LEO ORNSTEIN: It’s always an interesting thing, by the way, for the composer suddenly to see—I remember that when I wrote this “Wild Man’s Dance,” I wrote it down, and I was so involved, and then I was traveling around and playing it. Then, finally, when the proofs came, I remember I simply said: “Oh, my goodness. So that’s what it looks like on paper.” See, and I had been playing it, and I wrote it down and then sent it off to Schott, but when the proofs came I had to really look at the thing to make the corrections.
VIVIAN PERLIS: That’s interesting…that you surprised yourself and that you didn’t visualize it.
LEO ORNSTEIN: Not necessarily, not necessarily. Every time I’m a bit surprised always, what the patterns look like and what the whole thing looks like because, of course, I primarily hear. I know that there are some people who apparently operate with their eyes on the paper. They are more guided almost by the pattern.

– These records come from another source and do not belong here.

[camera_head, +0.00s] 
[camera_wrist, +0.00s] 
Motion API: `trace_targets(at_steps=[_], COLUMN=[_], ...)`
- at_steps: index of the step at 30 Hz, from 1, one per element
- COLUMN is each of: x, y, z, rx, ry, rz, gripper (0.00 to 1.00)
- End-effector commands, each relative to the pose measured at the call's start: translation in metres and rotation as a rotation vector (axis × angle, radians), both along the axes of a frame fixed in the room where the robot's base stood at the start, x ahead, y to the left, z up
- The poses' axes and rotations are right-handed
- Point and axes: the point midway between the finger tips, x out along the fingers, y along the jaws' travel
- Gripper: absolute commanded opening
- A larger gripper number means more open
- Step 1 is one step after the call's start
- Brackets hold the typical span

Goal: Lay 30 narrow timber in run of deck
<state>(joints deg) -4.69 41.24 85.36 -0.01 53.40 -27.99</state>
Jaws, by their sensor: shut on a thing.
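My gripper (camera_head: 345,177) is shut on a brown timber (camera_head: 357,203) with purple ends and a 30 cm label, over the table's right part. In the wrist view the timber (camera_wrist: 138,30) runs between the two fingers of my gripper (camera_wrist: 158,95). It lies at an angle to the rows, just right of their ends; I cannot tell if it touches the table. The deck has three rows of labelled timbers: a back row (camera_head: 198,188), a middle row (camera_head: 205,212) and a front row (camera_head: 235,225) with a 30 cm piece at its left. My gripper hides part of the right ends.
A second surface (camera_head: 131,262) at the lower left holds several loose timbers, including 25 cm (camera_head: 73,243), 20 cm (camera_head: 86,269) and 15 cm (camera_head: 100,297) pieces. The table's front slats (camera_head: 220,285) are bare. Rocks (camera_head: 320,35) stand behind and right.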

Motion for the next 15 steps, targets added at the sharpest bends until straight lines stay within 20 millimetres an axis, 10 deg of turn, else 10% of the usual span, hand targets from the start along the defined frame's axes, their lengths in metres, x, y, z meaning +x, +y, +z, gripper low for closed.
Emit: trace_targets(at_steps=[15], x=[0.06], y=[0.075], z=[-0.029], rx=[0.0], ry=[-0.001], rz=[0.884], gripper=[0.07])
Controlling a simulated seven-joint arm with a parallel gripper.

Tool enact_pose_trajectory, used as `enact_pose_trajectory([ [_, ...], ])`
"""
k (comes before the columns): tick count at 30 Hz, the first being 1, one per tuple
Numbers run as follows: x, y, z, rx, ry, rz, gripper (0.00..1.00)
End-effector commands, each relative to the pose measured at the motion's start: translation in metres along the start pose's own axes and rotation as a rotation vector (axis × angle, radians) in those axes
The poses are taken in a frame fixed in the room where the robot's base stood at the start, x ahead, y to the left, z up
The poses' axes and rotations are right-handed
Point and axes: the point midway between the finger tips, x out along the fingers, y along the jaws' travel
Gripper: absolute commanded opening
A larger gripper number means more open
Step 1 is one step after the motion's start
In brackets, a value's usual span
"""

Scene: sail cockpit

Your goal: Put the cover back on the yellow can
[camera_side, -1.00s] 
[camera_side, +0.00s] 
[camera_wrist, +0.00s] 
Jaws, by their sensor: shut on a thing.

VIVIAN PERLIS: The visual pattern.
LEO ORNSTEIN: By the visual pattern, but mostly I’m guided entirely by my ear, what I hear. Now, there are sometimes making a connection between one section and another that sometimes you do want to see the pattern because it helps you to lead into the next thing—it’s a rhetorical thing, where you just see how the pattern has to go into the next thing. But in the end, music is ultimately an aural art, pure and simple. What it looks like on paper may be interesting enough, but what the listeners hears is ultimately what stays with him, that he is concerned with. But anyway, what relationship there is between what one hears and what one sees on paper is beyond—I’ve just never attempted to try to analyze, and I don’t know that much would be gained by it, unless some very concrete relationship might be able to be made between…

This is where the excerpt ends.